July 2006
Afraid
I stand with my chin resting on the metal bar of the gate, searching the empty yards of my neighborhood from the safety of my chain link enclosed backyard. Our house sits at the bottom of the horseshoe shaped road, giving me a fair view of all the yards, all the way to the top of the street.
I am not quite sure where the dog lives, and I have only seen him once. But I believe my brother when he tells the stories of seeing the boxer with a dead cat in his mouth, and one time, of running from the dog, climbing a tree to get away from the hungry jaws.

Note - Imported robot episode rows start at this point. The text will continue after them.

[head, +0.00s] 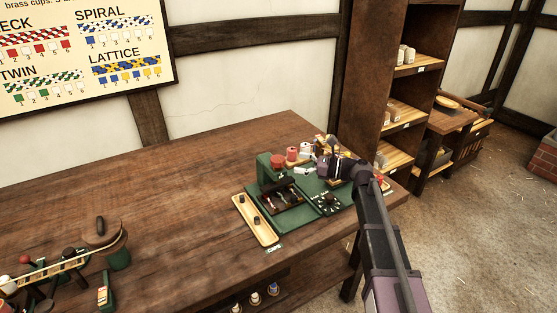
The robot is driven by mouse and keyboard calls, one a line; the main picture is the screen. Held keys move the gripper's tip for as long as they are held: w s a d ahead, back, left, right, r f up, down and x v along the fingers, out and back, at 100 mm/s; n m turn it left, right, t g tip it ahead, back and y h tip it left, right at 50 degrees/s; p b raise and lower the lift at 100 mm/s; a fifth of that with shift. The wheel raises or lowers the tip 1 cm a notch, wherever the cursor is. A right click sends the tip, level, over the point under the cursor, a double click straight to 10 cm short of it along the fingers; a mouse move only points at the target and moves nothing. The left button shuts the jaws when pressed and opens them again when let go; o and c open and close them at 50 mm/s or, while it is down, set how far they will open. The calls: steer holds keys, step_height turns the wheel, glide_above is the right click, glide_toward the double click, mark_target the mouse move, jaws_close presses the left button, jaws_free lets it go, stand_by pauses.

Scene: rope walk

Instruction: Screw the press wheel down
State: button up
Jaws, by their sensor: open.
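A green press (268,178) stands on the wooden bench, right of the middle. A round red piece (277,161) sits on top of its frame and looks like the press wheel. Dark slots with small pale parts (282,198) lie on the green bed below it. My gripper (304,171) reaches in from the right, open and apparently empty, just right of the red piece and apart from it. The fingertips are small here, and my wrist hides part of the green base behind it.
A narrow wooden tray (256,222) with dark pegs lies left of the press. Red and white spools (292,153) stand behind it. A black dial plate (328,203) is at the front right. The bench (165,205) is clear to the left, up to a wooden-topped device (103,234).

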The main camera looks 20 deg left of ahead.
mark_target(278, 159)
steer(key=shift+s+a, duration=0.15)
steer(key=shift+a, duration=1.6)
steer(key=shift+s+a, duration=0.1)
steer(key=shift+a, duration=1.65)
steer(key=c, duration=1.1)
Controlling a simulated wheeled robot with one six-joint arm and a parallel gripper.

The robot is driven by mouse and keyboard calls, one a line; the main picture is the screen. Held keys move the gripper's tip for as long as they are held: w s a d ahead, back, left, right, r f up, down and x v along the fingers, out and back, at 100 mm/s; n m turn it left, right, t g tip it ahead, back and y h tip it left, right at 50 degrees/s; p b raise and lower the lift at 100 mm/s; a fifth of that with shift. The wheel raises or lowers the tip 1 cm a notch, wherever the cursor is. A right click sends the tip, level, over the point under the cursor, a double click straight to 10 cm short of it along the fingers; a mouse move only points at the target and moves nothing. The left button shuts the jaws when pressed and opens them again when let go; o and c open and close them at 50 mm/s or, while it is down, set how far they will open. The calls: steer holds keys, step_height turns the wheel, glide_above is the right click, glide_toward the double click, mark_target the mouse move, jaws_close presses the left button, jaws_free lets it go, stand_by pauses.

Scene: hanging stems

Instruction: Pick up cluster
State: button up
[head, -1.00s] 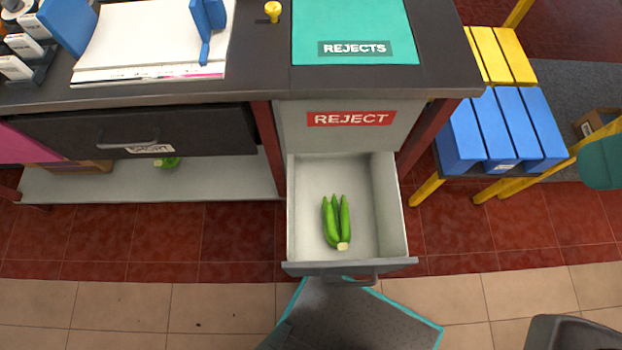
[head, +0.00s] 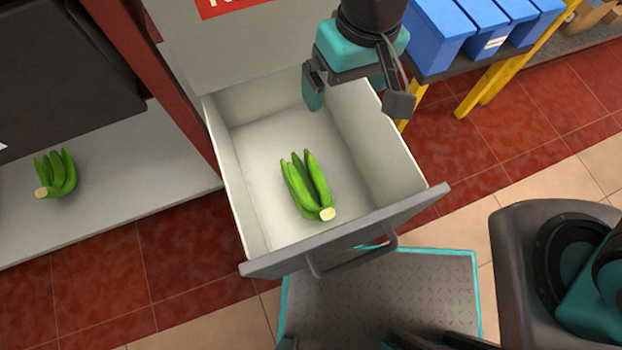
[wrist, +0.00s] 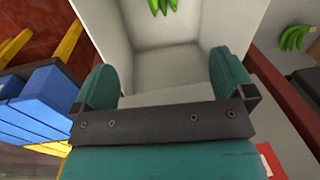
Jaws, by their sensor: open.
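A green banana cluster (head: 308,187) lies on the floor of the open grey drawer (head: 255,235), its pale cut end toward the drawer front. It also shows at the top edge of the wrist view (wrist: 162,6), partly cut off. My gripper (head: 352,98) is above the back right part of the drawer, apart from the cluster. Its two teal fingers are spread with nothing between them, as the wrist view also shows (wrist: 160,80). A second green cluster (head: 57,174) lies on the pale shelf to the left, outside the drawer.
The drawer walls stand around the cluster, and the drawer front with its handle (head: 350,257) is at the near side. Blue bins (head: 430,35) stand on a yellow-legged rack at the upper right. The drawer floor around the cluster is clear.

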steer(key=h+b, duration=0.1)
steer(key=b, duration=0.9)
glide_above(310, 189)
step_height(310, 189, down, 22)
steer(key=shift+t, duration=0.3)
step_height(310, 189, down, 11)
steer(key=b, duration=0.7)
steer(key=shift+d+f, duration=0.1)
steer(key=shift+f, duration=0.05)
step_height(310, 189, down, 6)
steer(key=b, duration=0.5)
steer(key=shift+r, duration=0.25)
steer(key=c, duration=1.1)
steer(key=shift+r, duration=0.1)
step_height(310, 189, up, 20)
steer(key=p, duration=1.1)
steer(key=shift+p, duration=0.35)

So I stand with my hand on the latch, a little girl in brown corduroy pants and brown shoes, with waves of fear consuming her at the thought of leaving the security of the yard, with no one to protect her if she ventures out.

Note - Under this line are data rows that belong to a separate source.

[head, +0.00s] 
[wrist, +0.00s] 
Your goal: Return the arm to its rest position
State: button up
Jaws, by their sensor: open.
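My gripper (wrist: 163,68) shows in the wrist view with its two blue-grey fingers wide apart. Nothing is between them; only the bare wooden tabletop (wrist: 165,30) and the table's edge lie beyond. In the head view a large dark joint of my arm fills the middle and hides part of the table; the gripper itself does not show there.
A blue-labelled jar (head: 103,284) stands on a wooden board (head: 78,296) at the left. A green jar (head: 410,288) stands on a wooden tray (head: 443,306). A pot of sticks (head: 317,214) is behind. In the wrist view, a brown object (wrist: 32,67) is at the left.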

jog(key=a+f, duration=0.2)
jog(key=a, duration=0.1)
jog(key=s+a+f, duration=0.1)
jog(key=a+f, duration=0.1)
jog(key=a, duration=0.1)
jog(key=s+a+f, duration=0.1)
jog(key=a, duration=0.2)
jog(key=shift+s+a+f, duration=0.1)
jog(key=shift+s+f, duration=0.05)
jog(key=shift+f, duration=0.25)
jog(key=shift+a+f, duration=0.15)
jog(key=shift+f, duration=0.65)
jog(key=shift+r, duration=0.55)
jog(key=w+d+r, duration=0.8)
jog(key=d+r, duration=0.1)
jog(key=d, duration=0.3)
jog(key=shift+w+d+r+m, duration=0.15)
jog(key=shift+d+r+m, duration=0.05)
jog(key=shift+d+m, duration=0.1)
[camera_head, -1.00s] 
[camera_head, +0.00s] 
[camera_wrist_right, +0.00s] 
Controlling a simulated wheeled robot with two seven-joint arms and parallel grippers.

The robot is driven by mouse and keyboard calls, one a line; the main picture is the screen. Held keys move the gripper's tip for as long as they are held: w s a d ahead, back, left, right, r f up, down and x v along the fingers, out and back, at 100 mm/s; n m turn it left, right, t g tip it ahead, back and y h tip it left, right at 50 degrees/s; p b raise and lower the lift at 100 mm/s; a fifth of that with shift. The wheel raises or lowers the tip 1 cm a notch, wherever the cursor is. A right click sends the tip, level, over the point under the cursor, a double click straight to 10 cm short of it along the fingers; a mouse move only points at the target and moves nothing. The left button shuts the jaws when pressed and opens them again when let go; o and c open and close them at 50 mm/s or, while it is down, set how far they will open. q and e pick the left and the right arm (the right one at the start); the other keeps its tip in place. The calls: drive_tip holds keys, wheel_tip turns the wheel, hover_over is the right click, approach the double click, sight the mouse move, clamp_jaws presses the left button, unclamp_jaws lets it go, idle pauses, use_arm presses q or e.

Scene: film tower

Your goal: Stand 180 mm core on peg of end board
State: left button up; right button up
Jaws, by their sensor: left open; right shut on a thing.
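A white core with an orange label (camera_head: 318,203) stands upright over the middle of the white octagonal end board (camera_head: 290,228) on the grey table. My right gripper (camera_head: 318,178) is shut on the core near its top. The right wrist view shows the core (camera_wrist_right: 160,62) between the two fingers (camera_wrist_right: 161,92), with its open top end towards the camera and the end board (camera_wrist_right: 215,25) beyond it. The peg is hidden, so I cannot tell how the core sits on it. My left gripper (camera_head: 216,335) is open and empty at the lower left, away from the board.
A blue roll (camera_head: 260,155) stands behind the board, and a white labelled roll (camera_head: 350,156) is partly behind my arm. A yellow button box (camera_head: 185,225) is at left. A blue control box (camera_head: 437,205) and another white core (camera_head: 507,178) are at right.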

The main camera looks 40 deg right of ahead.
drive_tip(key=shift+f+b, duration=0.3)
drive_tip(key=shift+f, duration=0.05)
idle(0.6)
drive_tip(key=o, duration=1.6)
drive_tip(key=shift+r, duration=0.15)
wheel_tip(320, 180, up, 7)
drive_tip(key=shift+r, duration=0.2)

Now my hand is on a different latch. Now the enclosure is a gilded cage. Now a fierce dog has become a traitorous adversary. Dread is relentless as I contemplate leaving my enclosure.
It’s like standing on a glacier in a fierce winter storm, knowing deep chasms are hidden under the frozen snow and each step must be tested, measured, to assure there is no hidden abyss as I move forward. I try to envision myself safe on the other side, where the glacier meets the smooth surface of the mountain, where there is hope of soft powder, where I can snap on my skis and glide home.
Home where it is safe, home where it is warm, home where I want to be more than anything.